Les opposants à la loi sur les sanctions administratives communales pour « incivilités » ont fait le forcing ces derniers jours afin d’empêcher que la loi soit étendue aux mineurs de quatorze ans. Ceux-ci pourront désormais être condamnés pour injure, destruction ou tapage.

Imaginez que la loi eût été d’application au moment où Bachar El Assad fêtait son quatorzième anniversaire. On n’en serait pas là en Syrie. D’abord les Russes n’auraient jamais mis entre les mains d’un petit garçon même ado les trésors les plus abominables de leurs réserves. Un revolver à plomb, une panoplie de cow-boy et basta ! A l’époque, ces jouets auraient suffi à lui faire plaisir. Devenu grand, triste et moustachu, Bachar a pris des goûts de luxe. Il exige maintenant de tonton Poutine des fusées sol-sol, des bombes chimiques et d’autres bazars abominables qu’il croit plus de son âge. Sinon, il casse tout !

Et ses opposants ? A quatorze ans, s’ils se comportaient déjà en gosses turbulents, ils auraient dit merci aux Européens de recevoir un petit colis cadeau contenant des catapultes et des fléchettes. A présent, il leur faut les mêmes joujoux qu’Assad et la présence à leur fiesta de leurs parrains turcs, wahhabites ou qataris pour leur tenir la main et la barbe. Et leur lire le mode d’emploi, chacun dans sa langue.

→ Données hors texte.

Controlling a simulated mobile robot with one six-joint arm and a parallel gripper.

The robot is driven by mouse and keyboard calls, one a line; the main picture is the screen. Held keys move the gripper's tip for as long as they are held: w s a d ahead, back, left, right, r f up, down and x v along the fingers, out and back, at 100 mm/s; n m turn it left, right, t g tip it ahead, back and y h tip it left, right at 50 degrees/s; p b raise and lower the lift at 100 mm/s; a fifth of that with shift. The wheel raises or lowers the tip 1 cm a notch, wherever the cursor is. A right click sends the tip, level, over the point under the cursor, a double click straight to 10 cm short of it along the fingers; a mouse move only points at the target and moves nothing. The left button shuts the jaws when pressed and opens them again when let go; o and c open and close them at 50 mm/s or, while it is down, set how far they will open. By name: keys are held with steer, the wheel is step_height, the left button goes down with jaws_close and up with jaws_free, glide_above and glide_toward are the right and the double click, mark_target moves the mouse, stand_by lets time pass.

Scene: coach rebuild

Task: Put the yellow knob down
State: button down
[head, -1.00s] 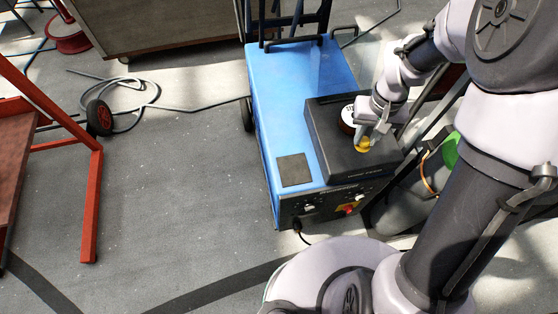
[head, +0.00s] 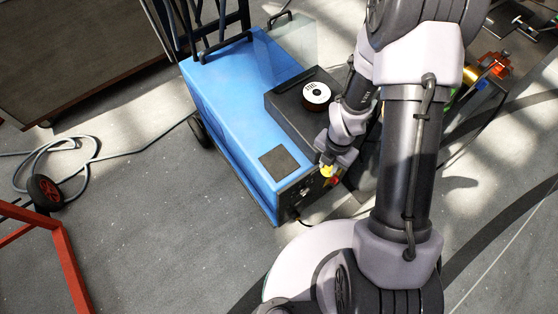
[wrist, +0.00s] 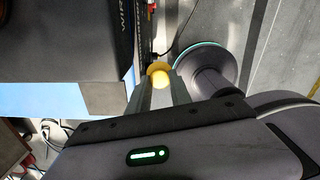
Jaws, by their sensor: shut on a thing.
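The yellow knob (head: 326,171) is small and held at the tip of my gripper (head: 329,163). In the wrist view the knob (wrist: 158,69) shows round and yellow between the two grey fingers of my gripper (wrist: 159,82), which are shut on it. In the head view the knob appears by the front edge of the blue machine (head: 225,97), overlapping its dark front panel. I cannot tell whether it touches the machine. My fingers partly hide the knob.
A black box (head: 285,106) with a white-faced spool (head: 317,94) sits on the machine. A dark square pad (head: 280,163) lies on the blue top near its front, otherwise bare there. A red stand (head: 66,262) and a cable (head: 92,158) are at left.

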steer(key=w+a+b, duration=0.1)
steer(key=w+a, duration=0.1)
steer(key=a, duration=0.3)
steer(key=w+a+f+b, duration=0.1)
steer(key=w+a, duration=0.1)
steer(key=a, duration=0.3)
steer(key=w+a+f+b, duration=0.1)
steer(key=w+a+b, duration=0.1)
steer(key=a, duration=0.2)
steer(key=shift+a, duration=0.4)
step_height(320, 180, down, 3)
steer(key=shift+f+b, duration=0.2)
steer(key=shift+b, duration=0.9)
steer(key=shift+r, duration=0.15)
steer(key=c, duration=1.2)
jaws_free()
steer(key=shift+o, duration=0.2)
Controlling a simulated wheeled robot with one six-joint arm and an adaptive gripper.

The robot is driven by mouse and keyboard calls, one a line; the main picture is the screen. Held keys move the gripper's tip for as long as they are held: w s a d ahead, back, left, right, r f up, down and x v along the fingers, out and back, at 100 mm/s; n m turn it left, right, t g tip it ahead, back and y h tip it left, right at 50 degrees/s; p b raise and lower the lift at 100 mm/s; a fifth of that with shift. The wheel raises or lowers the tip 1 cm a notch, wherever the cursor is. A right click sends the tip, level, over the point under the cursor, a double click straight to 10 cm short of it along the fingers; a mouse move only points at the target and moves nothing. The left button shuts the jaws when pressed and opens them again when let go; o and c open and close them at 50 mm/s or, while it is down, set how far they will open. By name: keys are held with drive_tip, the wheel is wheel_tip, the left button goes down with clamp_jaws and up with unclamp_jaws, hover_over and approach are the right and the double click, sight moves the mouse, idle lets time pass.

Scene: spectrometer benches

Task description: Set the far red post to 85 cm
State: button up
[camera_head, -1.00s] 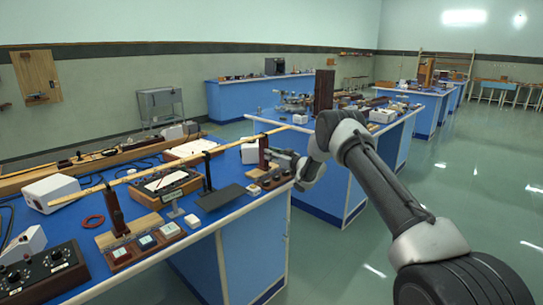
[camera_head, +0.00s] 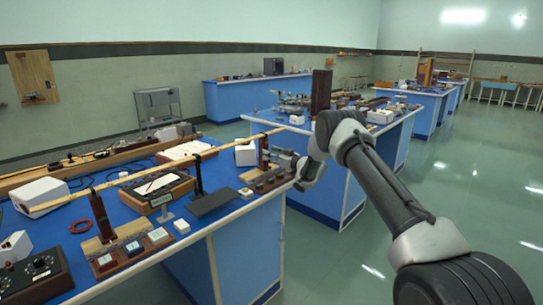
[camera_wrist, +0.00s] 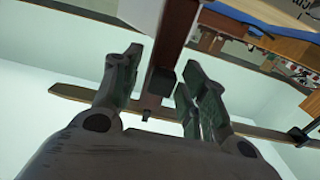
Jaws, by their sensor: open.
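The far red post (camera_head: 263,148) stands upright on a wooden base near the right end of the blue bench. A long wooden rule (camera_head: 150,170) runs over the bench past it. The near red post (camera_head: 101,217) stands by the rule's left part. My gripper (camera_head: 280,161) is beside the far red post. In the wrist view the open jaws (camera_wrist: 158,85) have a dark reddish-brown post (camera_wrist: 176,38) between and beyond them, with a small black block on it. The rule (camera_wrist: 250,130) crosses behind the fingers. I cannot read its marks, nor tell whether the fingers touch the post.
A black stand (camera_head: 198,172) holds the rule mid-bench. A white box (camera_head: 246,154) stands left of the far red post. A framed instrument (camera_head: 160,188) and a white block (camera_head: 40,196) are on the bench. Another blue bench is behind; the green floor at right is clear.

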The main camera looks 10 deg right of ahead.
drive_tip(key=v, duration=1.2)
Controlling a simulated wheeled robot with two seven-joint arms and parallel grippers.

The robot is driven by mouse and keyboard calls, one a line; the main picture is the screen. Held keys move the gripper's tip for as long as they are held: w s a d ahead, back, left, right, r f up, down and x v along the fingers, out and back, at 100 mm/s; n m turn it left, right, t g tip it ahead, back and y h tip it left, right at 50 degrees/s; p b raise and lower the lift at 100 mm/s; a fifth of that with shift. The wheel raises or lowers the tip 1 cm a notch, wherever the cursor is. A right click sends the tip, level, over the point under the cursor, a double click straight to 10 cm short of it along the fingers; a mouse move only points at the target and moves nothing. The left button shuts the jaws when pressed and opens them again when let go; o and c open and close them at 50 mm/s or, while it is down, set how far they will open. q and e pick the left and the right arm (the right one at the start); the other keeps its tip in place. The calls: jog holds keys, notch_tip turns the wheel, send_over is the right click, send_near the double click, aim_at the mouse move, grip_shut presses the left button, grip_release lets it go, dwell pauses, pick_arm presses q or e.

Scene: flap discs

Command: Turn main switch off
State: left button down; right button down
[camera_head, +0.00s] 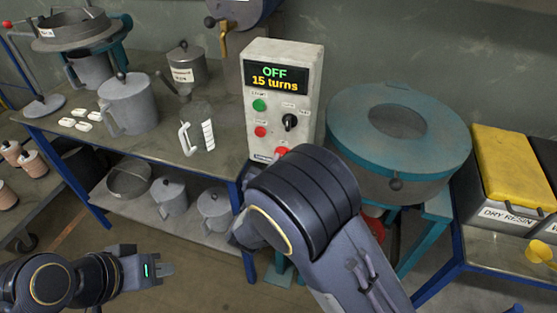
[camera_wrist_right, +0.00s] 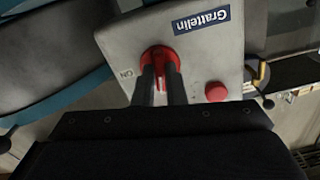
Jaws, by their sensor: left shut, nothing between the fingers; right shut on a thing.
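The control box (camera_head: 283,75) stands upright at the centre of the head view, its display reading "OFF 15 turns". Its red main switch (camera_head: 281,152) is at the bottom of the panel, mostly hidden by my right arm. In the right wrist view the red main switch (camera_wrist_right: 158,57) sits between the two dark fingers of my right gripper (camera_wrist_right: 161,80), which is shut on its handle. An "ON" mark shows beside the switch. My right gripper is hidden behind the arm in the head view. My left gripper (camera_head: 165,269) is shut and empty, low at the left, away from the box.
A red button (camera_wrist_right: 216,91) is close beside the right fingers. A teal round machine (camera_head: 400,130) stands right of the box. The workbench (camera_head: 60,140) at left holds a grey jug (camera_head: 128,103) and small white pieces. A yellow-lidded bin (camera_head: 512,165) is at far right.

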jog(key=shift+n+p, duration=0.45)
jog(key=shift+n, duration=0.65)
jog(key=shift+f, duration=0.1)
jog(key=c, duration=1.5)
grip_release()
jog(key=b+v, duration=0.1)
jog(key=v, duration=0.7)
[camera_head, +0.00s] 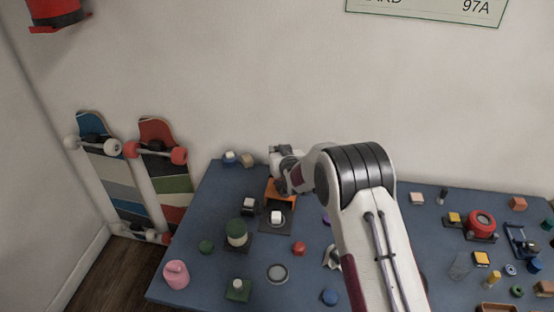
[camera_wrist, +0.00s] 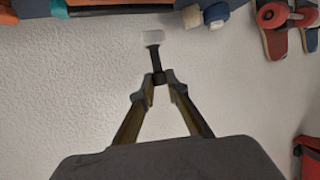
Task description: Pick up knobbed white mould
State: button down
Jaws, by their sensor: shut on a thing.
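In the wrist view my gripper (camera_wrist: 159,80) is shut on the dark, narrow knob of a small piece with a pale white block end (camera_wrist: 152,37), which I take to be the knobbed white mould. The block points away from the fingers, with the pale wall behind it. In the head view my wrist is over the back left part of the table, and the fingertips and held piece cannot be made out there.
The blue table (camera_head: 215,225) holds many small objects. Near my wrist are an orange stand (camera_head: 272,193), a white block (camera_head: 277,217) on a dark pad and a green-and-cream cylinder (camera_head: 236,232). Two skateboards (camera_head: 163,165) lean on the wall at left.

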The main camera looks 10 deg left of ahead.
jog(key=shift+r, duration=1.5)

Dans une tribune parue dans « Libération », Walid Joumblatt, l’éternel chef de la communauté druze au Liban (et qui n’a pas toujours, lui non plus, fait dans la dentelle de Bruges avec ses opposants) dresse un portrait sombre de l’avenir du Moyen Orient : « les beaux jours de l’Andalousie sont révolus, écrit-il joliment, ces jours où juifs et musulmans partageaient une histoire de coexistence, offrant au monde un héritage incomparable ». Et d’avertir que l’on va vers une dislocation de la région où est née notre civilisation tandis qu’un « nouveau type d’inquisition se fait jour dans les pays arabes : celle de l’intolérance, de l’analphabétisme, du confessionnalisme et du tribalisme ».

Le Moyen Orient, principal terrain d’expérience des maîtres-du-monde-aux-petits-cerveaux, est devenu incompréhensible. Comment distinguer les « bons » des « méchants » ? Où trouver les magiciens capables de sauver ces millions de civils, otages dans toute la région, de régimes eux-mêmes manipulés ?

Américains, Européens, tout le monde laisse tomber les bras. Heureusement, de jeunes Belges « éclairés » viennent de trouver la clé. En exigeant le boycott des universités israéliennes, la Fédération des Etudiants francophones (la FEF) a identifié les vrais coupables de ce chaos: les professeurs et les étudiants israéliens. Ouf, on respire ! Grâce à eux, le Moyen Orient est sauvé !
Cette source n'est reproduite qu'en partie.